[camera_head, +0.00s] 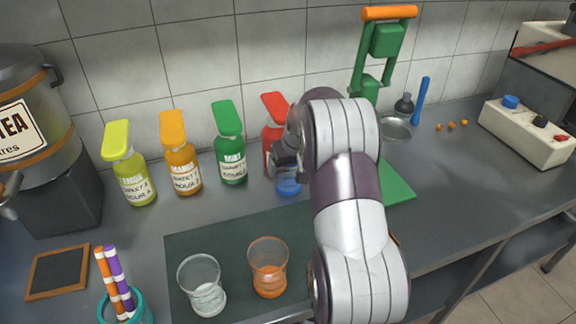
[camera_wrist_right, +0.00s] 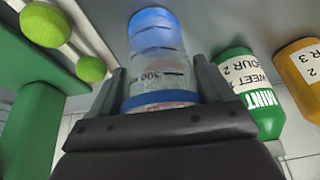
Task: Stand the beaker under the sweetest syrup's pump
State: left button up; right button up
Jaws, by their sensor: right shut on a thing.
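My right gripper (camera_head: 287,158) is shut on a clear beaker with blue at its base (camera_head: 288,186). In the right wrist view, the fingers (camera_wrist_right: 162,82) grip the beaker (camera_wrist_right: 155,65), which shows "300" markings and a blue band. The beaker is in front of the red pump bottle (camera_head: 273,105), which my arm largely hides. Left of it stand the green mint bottle (camera_head: 231,160), the orange mango bottle (camera_head: 182,165) and the yellow-green lemon bottle (camera_head: 134,180). Their labels carry sweet and sour ratings, mostly too small to read. My left gripper is out of view.
A clear glass (camera_head: 202,285) and an orange-tinted glass (camera_head: 268,268) stand on the dark mat (camera_head: 190,250). A green press (camera_head: 385,45) stands behind my arm. A tea dispenser (camera_head: 35,110) is at left. A turquoise cup (camera_head: 140,310) holds striped sticks.

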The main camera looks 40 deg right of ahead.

DIRECTIVE
Repeat only the lines from the beginning of the material through the line containing "State: left button up; right button up", both ends kept, leaving pictures out.

RESULT OF THE EXERCISE
[camera_head, +0.00s] 
[camera_wrist_right, +0.00s] 
Task: Stand the beaker under the sweetest syrup's pump
State: left button up; right button up

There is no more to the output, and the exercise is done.